The current burst of global inflation is too sudden to be explained by demographic change, which usually proceeds at a glacial pace. It is better explained as the result of a large stimulus to aggregate demand in the midst of an aggregate supply shock. However, Goodhart and Pradhan write about three interdependent ways in which the demographic reversal will push up inflation in the years ahead. Their argument is worth paying attention to, even as policymakers struggle to control the cost of living in their respective countries.

First, a shortage of workers in countries where the size of the labour force has peaked will push up wage rates. That is likely to be inflationary in the absence of a countervailing increase in labour productivity. Higher wages will also increase the share of labour incomes in national economies, and affect inflation to the extent that the savings rate on labour incomes is lower than that on capital incomes.
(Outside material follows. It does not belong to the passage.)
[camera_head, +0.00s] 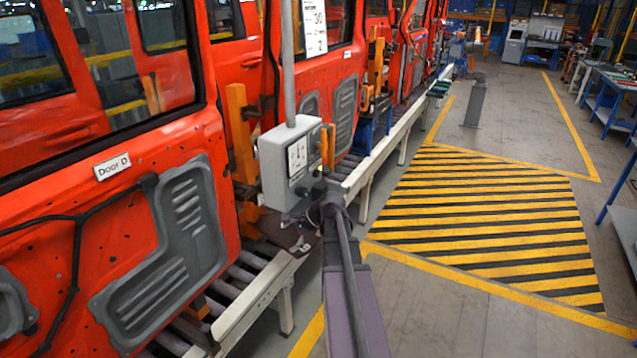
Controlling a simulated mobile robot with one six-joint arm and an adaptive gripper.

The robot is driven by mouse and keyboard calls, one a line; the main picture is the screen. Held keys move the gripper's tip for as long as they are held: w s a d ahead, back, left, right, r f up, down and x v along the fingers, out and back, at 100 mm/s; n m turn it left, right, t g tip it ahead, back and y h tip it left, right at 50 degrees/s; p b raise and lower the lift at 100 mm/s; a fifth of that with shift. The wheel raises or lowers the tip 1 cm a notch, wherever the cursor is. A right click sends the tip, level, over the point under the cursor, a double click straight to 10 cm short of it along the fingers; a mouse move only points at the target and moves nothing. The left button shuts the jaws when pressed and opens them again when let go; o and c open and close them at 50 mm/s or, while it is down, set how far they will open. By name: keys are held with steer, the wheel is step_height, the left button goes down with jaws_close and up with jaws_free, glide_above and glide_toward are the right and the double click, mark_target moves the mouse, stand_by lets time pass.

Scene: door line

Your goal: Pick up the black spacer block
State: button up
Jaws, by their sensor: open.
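My arm reaches up from the bottom centre, and my gripper (318,192) is a small dark shape at its far end, in front of the lower right of the grey control box (287,165). It is open. Its fingers are small and blend with the dark parts around them. I cannot make out the black spacer block for certain. A dark brown flat patch (284,234) lies at the conveyor edge just below and left of my gripper, and I cannot tell what rests on it.
Red car doors hang along the left, the nearest labelled Door D (112,167). A roller conveyor (250,300) with a pale rail runs beneath them. A yellow-and-black striped floor area (490,220) is clear at right. A grey post (475,103) stands beyond; blue workbenches line the far right.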

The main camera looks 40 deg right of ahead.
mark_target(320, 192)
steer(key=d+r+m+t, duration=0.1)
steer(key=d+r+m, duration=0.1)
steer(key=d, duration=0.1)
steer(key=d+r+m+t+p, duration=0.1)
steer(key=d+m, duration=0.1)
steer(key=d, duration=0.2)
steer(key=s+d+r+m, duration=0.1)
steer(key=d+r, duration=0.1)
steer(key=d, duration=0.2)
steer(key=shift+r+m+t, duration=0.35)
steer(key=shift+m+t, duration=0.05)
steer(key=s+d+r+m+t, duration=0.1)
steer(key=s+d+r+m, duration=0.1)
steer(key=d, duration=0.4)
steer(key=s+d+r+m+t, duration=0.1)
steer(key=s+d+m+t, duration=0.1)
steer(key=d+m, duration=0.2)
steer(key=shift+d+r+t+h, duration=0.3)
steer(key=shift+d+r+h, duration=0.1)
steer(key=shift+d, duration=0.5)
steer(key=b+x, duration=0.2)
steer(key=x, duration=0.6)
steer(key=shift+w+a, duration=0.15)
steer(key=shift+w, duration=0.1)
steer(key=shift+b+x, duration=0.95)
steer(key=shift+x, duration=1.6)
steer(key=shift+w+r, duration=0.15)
Second, the nature of the trade-off between unemployment and inflation has changed. The Phillips Curve that charts this trade-off flattened in many countries. What economists called the natural rate of unemployment fell. In other words, inflation could be kept low even with very low rates of unemployment. In their book, Goodhart and Pradhan argue that this will now change, as the weaker bargaining power of workers in advanced economies combined with the informalization of labour will reverse.

Third, economists usually see the financial balances of the private sector and the government as mirror images of each other. For example, a large increase in government deficits is matched by an increase in the financial balances of households and firms which buy the additional government debt. As countries around the world age, an increase in the global dependency ratio—a measure of how many children and retirees each worker supports—will drive household savings down. Corporate savings are expected to come down as well, say Goodhart and Pradhan. The logic of accounting will make governments move from running deficits to surpluses, and higher inflation will help such a transition in macroeconomic balances.

It is well known that these large demographic shifts will open an opportunity for countries such as India, where the working-age population will continue to grow for many more decades. However, a lot depends on whether Indians (and especially women) in their working ages have either the opportunity or freedom to join the workforce and get high-productivity jobs.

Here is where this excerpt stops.